L’initiative Belt and Road, 10 ans après : un grand projet qui s’essouffle, mais qui a fait de la Chine le bailleur de fonds du monde
Xi Jinping avait lancé ce « projet du siècle » en 2013. | Getty / Fotojet.

La Chine construit moins dans les autres pays, faute de fonds. Mais l’endettement de ses partenaires est vu comme l’opportunité d’effectuer un grand pivot économique. Pourquoi bâtir, quand on peut prêter ?

Pourquoi est-ce important ?

En 2013, le président chinois - c'était déjà Xi Jinping - lançait en grande pompe l'initiative Belt and Road. Plus connue en Occident sous le surnom de "nouvelle Route de la Soie", il s'agit d'une série de projets d'infrastructure de grande envergure, destinés à dynamiser la présence de la Chine et son économie à travers 150 pays, majoritairement en Eurasie.

962 milliards de dollars

10 ans après : le « projet du siècle » de Xi Jinping marque le pas. La Chine a largement joué les bailleurs de fonds pour financer ces immenses projets de routes et de ponts, mais les remboursements ne suivent pas.

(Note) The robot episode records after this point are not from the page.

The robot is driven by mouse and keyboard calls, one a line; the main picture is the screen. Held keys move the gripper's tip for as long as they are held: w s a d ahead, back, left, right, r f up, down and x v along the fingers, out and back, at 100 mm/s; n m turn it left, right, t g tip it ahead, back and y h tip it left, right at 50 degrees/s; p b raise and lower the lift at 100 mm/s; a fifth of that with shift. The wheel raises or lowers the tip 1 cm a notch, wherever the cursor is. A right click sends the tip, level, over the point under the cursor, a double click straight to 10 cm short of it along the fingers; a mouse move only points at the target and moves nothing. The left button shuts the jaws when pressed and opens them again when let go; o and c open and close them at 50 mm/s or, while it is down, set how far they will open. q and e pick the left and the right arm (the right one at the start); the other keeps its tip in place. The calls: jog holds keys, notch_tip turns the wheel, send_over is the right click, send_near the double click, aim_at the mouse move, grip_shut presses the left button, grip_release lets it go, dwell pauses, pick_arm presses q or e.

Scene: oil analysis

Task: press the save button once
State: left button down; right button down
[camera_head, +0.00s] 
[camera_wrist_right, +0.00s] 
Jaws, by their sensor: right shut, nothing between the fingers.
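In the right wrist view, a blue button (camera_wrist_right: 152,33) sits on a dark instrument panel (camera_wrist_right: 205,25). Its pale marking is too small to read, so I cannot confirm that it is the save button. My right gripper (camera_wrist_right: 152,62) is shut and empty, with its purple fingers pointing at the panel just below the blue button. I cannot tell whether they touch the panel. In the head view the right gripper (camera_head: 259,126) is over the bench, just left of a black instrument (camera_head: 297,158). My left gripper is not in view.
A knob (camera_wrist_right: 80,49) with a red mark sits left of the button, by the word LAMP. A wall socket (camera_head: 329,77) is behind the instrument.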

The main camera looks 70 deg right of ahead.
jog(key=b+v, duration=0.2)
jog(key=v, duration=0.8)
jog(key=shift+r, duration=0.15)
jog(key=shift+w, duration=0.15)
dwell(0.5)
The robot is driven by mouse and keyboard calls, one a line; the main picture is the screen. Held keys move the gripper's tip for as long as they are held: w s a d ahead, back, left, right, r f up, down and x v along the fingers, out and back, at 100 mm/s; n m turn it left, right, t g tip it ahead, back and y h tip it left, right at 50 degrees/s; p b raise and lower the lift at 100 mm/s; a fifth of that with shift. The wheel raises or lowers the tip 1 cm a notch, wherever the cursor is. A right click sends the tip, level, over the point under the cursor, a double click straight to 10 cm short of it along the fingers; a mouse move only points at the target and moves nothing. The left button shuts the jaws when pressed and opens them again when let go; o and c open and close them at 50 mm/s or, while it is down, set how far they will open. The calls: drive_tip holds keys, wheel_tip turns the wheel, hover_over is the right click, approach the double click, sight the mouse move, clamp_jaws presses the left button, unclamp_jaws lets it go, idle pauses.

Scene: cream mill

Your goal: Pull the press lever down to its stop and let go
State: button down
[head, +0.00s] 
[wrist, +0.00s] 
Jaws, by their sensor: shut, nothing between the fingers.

  • Le projet Belt and Road, pris dans son ensemble, représente un budget de 962 milliards de dollars, dont 573 milliards de contrats de construction et 389 milliards d’investissements non financiers, selon un rapport de l’université Fudan de Shanghai.
  • De l’argent que les pays partenaires – plutôt pauvres, pour beaucoup – ont emprunté à la Chine afin de mener les grands chantiers nécessaires au projet. Mais le remboursement de ces dettes ne suit pas. Au risque de nourrir une spirale de la dette.

« Pékin s’est lancé dans une frénésie de prêts, accordant des milliers de prêts d’une valeur de presque mille milliards [de dollars] pour des projets d’infrastructure de grande envergure répartis dans 150 pays. Aujourd’hui, de nombreux emprunteurs éprouvent des difficultés à rembourser leurs dettes à Pékin pour ces projets d’infrastructure. En 2010, seuls 5% du portefeuille de prêts à l’étranger de la Chine soutenaient des emprunteurs en difficulté financière. Aujourd’hui, ce chiffre s’élève à 60% »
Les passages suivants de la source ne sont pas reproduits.